I think Ryan just wanted to be in our space—he didn’t seem to be stealing anything or doing any harm. He was probably playing with our cats, breathing our air, maybe hiding. Once I came home and found one of our indoor-only cats (she was brain damaged and we were nervous about letting her roam around cars and other animals) in our postage stamp back yard. I figured that Ryan had broken into our house, left through the back door and allowed the cat to escape without realizing it. Other than that, the B & E was a pretty harmless habit he had, and he was never there when I got home from work, though there would be signs of his presence everywhere (the toilet seat left up, or crumpled gum wrappers on a table, the smell of sweaty kid, the cat on the lawn).
I barely remember what Ryan looked like, or what his voice sounded like, or even exactly how old he was. I think he was somewhere around nine. What has stuck with me for 25 years, though, is that feeling of someone breaking into my space.

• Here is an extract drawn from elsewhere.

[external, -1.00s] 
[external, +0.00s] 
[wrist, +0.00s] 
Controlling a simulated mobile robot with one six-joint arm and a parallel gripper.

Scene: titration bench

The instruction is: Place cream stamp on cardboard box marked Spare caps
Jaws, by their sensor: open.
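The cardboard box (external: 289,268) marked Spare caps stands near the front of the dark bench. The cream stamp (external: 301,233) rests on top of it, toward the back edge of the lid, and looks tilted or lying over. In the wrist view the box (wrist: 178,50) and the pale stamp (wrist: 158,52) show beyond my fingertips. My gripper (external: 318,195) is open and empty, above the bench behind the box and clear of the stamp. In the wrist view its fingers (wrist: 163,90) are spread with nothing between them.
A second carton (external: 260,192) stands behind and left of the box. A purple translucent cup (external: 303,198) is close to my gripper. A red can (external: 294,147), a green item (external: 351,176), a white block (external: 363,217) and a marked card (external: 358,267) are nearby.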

When I wrote Luckmonkey, Ryan was on my mind. In the book, the characters are houseless, but concoct a politically-motivated social project in which they break into other houses and businesses to steal one thing and replace it with something else (they might take the coffee maker but leave an exercise bike, for instance) as an anti-private-property act of disruption.
When I told someone about the idea for the book, they asked me, “Have you ever been robbed?” It was a challenge, a way to suggest I wasn’t going to be writing from a place of understanding. I thought of all the ways I’d been robbed, all the ways my safety had been unambiguously challenged. As a queer, fat woman who went to a predominantly male college in the late 1980s, I could compose quite the list of violations on my body, my sexuality, my privacy. But what has stuck with me are not the big soul-crushing violations of that time, but Ryan and his little, harmless break-ins.

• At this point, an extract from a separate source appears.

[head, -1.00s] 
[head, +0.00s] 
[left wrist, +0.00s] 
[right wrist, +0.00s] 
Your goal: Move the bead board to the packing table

That time just after college, when I was living in Pittsburgh, was full of un-safety. I was renting an unlockable house across the street from screaming drunk men, working a series of low-paying crappy jobs at which my hard-earned college degree was not useful, jobs at which I had to put up with all manner of treatment (deliberately locked in a walk-in freezer once, called “that big fat girl” by a colleague on the phone another time, bombarded by a profanity-laced screaming fit by a temp boss for…I’m not exactly sure what reason…so badly that I quit in tears, and him mystified when I did. You get it. I’m sure you’ve probably been there). Suffice it to say, I did not feel an abiding sense of security about anything—my privacy least of all.
So when I lived in that unlockable house on the hill in Pittsburgh, when Ryan used his hockey stick to sneak into my private space, it felt terrifying and awful and familiar. A sinking, slipping feeling. Someone had been in the place I went to be alone, to be unwatched and unevaluated and safe. The world was an awful place, but I had that cruddy little apartment with my partner, and I thought I could depend on that safety. The disturbing thing about Ryan’s break-ins wasn’t that he did anything bad or took anything. It was that I knew he could, and therefore I knew anyone could. As much as a home should make you feel safe, it’s an illusion.
That was the feeling on my mind as I wrote Luckmonkey—and that is precisely the feeling at the heart of the characters’ political break-in project, the Uproots. It’s not to take away property, which can be replaced. It’s to disrupt that sense of safety and power that comes with property. A home should be a place where you can speak, breathe, decide what comes into it (or stays out of it), what happens to it. Your home is like your body. (And here my former film scholar self says, femme-maison, and she is right and you should Google it.)
I realize now that Ryan is all over the pages of Luckmonkey, in the houselessness and displacement, in the Uproots break-ins, in the stories of alienated folks (the first-gen kids, the queer kids, the gender non-conforming kid). All of those elements are versions of Ryan’s break-ins in that they are about rootlessness, the privilege of ownership, how to speak so that people will hear you.
I wonder where Ryan is now. If he’s okay. If he’s found someone to listen as he stutters.